Ballard himself is also dogged by the same problem. "I'm not too sure where all this stuff comes from," he says. "Somewhere at the back of my brain there is some weird device, spinning out this web ... it's all a great mystery to me." On his wall is a Delvaux-like dreamscape, with naked women stalking a sunless plain of flagstones. It was always an article of faith with the surrealists that the strange exists in the everyday, and exists, moreover, without possibility of explanation. "Exactly," Ballard says. "I have always thought I was close to the surrealists in that respect. The more I think about dreams, the more I believe they are insoluble. They must just exist in a state of mystery."

Nonetheless, the essential realism of the book should be stressed. The landscape may be hallucinatory, and Ballard may write about it more tenderly than he does his characters, but it is still a landscape which is true to the romantic tradition of reflecting the character's feelings and thoughts. It is also recognizably real. "Never for one moment did I think it was an imaginary landscape," says Ballard, "I may stretch the limits of the normal, but to me it was absolutely real."

Journeying alongside Mallory, in his trip up-stream to the heart of darkness, is a charlatan TV presenter desperately trying to make a third-rate nature programme about the river and Mallory's twisted relationship with it. Overlaid on Mallory's own desperate strugglings to understand the first-hand nature of his predicament is this presenter, lamely creating his own fictions, unaware that they are a secondhand order of experience. It is a very good satire.

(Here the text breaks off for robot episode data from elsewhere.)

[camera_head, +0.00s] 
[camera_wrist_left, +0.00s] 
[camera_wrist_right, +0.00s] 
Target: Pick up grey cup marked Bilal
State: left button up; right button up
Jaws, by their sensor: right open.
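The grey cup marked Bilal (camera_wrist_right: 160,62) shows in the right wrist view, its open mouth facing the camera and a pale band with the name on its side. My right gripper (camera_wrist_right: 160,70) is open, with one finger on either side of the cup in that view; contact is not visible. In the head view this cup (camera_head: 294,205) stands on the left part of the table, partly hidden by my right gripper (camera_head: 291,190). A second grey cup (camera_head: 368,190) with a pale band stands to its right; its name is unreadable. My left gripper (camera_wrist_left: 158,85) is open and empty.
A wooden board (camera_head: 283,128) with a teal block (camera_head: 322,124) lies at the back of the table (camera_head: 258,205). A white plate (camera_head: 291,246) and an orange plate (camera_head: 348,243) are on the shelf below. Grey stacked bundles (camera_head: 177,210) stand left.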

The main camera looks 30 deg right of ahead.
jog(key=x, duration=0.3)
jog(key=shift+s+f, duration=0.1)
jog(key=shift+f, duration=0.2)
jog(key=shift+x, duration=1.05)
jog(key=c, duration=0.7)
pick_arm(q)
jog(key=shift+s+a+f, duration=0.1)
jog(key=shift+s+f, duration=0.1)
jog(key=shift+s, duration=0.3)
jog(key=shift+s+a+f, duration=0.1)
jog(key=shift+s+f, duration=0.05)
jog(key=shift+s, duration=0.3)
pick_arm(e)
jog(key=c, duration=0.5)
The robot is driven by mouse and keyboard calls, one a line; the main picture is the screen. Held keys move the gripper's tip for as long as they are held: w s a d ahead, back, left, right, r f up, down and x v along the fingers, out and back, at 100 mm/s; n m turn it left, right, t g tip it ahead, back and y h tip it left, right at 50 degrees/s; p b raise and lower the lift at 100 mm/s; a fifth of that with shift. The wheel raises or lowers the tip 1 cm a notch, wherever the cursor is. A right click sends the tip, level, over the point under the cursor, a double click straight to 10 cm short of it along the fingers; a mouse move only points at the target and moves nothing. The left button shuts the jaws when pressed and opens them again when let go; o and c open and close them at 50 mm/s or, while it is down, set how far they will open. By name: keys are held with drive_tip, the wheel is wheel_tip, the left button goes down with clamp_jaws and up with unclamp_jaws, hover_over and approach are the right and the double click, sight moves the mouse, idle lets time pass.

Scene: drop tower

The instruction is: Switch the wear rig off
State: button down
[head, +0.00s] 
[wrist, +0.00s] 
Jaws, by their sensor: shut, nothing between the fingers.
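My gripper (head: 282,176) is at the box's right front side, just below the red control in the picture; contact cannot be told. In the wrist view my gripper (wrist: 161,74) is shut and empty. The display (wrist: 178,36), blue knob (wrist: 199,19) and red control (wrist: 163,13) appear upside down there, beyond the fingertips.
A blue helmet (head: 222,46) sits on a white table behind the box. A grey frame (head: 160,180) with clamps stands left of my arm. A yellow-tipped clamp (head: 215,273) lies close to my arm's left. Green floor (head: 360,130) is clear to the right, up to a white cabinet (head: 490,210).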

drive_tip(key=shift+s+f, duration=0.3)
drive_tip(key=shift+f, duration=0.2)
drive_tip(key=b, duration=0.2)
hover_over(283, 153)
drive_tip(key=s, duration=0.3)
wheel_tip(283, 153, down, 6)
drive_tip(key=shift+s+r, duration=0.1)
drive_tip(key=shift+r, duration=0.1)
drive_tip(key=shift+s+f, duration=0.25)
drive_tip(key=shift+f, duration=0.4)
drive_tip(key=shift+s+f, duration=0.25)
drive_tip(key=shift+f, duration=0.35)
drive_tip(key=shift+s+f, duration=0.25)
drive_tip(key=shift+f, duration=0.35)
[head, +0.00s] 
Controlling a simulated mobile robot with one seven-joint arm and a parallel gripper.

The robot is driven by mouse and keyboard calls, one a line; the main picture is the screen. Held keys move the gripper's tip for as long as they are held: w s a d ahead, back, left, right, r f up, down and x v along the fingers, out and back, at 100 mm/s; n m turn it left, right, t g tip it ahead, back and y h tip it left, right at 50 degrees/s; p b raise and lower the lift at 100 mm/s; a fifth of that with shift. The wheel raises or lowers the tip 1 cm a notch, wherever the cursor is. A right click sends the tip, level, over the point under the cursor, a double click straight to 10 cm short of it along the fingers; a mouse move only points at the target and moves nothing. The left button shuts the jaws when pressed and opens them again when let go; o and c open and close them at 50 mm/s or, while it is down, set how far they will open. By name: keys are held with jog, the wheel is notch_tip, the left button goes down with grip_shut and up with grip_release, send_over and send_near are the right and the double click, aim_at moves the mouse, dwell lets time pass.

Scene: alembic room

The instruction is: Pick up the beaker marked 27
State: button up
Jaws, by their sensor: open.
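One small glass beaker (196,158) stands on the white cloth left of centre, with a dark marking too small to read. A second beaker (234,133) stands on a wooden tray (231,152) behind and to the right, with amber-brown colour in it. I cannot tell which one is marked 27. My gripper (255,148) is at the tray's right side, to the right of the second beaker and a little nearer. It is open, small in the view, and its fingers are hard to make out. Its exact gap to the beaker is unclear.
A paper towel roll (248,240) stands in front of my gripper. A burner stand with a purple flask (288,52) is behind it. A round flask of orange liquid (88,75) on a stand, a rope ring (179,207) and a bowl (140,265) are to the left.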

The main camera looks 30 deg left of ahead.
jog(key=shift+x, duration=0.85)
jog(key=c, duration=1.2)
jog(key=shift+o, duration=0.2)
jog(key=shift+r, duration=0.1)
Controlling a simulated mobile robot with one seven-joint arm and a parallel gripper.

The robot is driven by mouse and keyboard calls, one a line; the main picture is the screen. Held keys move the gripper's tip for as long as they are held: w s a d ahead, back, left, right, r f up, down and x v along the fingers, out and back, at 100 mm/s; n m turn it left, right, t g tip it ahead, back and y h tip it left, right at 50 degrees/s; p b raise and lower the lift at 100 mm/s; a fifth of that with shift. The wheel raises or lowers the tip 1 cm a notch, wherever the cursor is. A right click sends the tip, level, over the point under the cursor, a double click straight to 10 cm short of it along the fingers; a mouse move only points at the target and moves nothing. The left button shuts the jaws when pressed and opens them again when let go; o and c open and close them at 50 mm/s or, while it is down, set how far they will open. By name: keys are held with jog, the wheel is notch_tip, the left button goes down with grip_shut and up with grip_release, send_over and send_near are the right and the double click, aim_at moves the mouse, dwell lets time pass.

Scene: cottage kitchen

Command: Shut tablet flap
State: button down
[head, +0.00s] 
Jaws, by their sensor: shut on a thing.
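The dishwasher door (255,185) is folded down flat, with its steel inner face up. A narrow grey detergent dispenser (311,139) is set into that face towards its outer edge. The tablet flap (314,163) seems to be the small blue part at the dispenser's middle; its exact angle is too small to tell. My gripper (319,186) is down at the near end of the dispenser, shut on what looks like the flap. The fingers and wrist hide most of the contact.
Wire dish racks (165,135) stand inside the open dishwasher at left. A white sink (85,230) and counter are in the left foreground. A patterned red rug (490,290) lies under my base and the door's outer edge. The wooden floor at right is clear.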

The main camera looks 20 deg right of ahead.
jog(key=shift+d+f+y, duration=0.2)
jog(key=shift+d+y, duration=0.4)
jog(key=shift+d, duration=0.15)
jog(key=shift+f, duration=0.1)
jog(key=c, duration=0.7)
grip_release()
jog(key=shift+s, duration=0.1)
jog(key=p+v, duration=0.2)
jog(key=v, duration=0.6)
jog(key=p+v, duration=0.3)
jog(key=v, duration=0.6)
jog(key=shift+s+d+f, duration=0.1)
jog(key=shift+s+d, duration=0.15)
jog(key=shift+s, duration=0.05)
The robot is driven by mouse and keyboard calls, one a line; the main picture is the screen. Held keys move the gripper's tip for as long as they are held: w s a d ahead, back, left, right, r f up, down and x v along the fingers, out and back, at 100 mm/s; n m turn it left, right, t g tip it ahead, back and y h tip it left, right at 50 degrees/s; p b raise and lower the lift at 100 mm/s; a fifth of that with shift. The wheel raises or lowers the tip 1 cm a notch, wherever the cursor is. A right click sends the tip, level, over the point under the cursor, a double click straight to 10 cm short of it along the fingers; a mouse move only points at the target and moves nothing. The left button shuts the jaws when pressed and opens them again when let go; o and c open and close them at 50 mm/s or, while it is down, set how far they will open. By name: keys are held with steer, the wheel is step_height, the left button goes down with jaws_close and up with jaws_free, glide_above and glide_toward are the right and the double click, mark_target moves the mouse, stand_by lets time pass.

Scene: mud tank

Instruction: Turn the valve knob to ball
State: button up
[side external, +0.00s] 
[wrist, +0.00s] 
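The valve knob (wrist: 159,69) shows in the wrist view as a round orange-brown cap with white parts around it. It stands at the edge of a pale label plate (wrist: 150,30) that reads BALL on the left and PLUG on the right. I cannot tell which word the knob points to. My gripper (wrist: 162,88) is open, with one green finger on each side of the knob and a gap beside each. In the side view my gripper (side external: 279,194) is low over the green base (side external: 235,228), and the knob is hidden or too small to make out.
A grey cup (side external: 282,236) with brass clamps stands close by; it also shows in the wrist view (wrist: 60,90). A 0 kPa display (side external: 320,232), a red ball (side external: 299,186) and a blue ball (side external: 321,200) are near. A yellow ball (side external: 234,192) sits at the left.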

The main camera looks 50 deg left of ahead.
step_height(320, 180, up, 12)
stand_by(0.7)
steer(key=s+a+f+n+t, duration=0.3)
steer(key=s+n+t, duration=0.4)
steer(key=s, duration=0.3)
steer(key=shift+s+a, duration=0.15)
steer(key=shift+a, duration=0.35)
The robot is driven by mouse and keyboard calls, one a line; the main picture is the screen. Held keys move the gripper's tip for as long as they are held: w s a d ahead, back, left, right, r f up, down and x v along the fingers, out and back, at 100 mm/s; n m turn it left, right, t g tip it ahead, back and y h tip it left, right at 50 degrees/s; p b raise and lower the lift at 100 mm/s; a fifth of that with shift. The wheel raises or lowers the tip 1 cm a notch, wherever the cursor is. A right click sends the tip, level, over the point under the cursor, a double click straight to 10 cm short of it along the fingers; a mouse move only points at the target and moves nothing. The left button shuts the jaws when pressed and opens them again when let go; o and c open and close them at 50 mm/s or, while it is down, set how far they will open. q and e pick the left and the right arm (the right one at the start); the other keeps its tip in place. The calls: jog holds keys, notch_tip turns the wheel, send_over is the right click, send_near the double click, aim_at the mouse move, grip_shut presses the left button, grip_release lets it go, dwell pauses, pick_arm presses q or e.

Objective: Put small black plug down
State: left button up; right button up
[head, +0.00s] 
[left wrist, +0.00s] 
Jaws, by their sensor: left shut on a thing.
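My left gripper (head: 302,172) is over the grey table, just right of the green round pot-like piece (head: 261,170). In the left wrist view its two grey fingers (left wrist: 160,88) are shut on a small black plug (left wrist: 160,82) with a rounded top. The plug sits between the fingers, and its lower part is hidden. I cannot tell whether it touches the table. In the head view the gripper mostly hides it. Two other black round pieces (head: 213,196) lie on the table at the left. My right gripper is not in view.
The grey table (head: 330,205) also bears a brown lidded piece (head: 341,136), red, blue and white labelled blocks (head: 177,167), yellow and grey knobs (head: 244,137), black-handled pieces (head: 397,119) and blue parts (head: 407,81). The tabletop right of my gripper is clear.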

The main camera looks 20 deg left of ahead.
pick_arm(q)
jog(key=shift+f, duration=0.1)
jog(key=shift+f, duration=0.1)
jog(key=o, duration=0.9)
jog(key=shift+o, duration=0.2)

"It is exactly what we have to contend with all day from the television," Ballard says, "where everything is a replay. Indeed the replay comes to be seen as the first order of experience, the thing itself. Whether it is Vietnam or football, it is all recreated to suit the clichés of the medium. Nature is being turned into a theme park before our very eyes. Everything is given a bushy tail. By the next century, the world will have been completely packaged by wildlife documentaries into something homogenized and sanitized, with the texture of cheap ice cream."

"Look at Reagan," he says, warming to his hatred of the media grip on our lives. "It is extraordinary enough that an actor can become President, but what is even more worrying is that Americans seem to like it. Supposing that brain surgeons were suddenly replaced by actors pretending to be brain surgeons. No doubt you'd get a terrific bedside manner. But when you are finally in the operating theatre ..." This sounds like an excellent idea for a new J. G. Ballard book. "Yes," he says, "the problem is, it's already been written. It's called Reality."